Il est aussi mort dans le plus grand désespoir, persuadé d’avoir égaré à tout jamais le rouleau manuscrit de douze mètres de long sur lequel il avait rédigé en minuscules pattes de mouches Les 120 journées de Sodome et qu’il avait caché derrière une pierre de sa cellule de la prison de la Bastille lorsque celle-ci fut prise d’assaut le 14 juillet 1789, dix jours après qu’il eut lui-même encouragé le peuple à faire tomber le symbole de la monarchie absolue.
C’est l’histoire de ce manuscrit perdu, puis resurgi bien longtemps après et restitué à la France il y a quelques années, que narre l’exposition du Musée des Lettres et Manuscrits. L’histoire aussi d’une ombre menaçante qui plane sur la littérature française depuis deux siècles et à laquelle Flaubert, Apollinaire, Bataille ont directement rendu hommage. Mais tenter de cerner Sade, à travers la littérature, le cinéma et la peinture, comme le fait également le musée d’Orsay dans une très (trop ?) riche exposition, c’est sonder l’humanité, son sourd désir de violence, de sang, de larmes, de foutre et de mort.
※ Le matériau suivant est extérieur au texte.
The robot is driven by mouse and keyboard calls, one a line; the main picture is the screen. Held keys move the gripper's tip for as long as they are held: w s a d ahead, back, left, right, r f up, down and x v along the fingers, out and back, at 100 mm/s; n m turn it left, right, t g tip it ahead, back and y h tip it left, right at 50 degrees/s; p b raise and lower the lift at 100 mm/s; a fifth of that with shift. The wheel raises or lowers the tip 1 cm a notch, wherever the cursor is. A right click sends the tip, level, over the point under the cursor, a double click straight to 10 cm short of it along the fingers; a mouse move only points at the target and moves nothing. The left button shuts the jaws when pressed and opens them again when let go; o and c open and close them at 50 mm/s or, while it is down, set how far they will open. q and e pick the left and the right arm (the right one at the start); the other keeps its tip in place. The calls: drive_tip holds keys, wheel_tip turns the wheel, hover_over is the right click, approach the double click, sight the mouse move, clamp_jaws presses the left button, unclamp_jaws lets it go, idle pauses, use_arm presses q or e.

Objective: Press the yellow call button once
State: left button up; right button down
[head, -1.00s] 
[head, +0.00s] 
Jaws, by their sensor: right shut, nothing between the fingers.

Sade ne fut jamais républicain, pas plus qu’il fut jamais égalitariste

À une époque où la subversion a été érigée en valeur obligatoire et pour ainsi dire bourgeoise, Jacques Ellul ayant défini le bourgeois comme celui qui fait feu de tout bois et se montre capable de tout absorber et faire sien ; à l’époque de l’apothéose de la société bourgeoise, c’est-à-dire morale et besogneuse, il n’est pas superflu de s’envoyer Sade en plein visage, car Sade demeurera toujours l’inacceptable, ayant d’abord écrit contre la morale sociale et religieuse.
Sade ne fut jamais républicain, pas plus qu’il fut jamais égalitariste. Il a sans cesse remis en cause les règles sociales en dévoilant leurs fondements. Il n’a cessé d’opposer la nature à la société, de saper les fondements de la civilisation en adoptant son arme la plus redoutable : la langue la plus pure mise au service de la pensée la plus intolérable. Ce que ses romans démontrent, c’est l’infinie cruauté, la violence effrayante du désir naturel de l’homme.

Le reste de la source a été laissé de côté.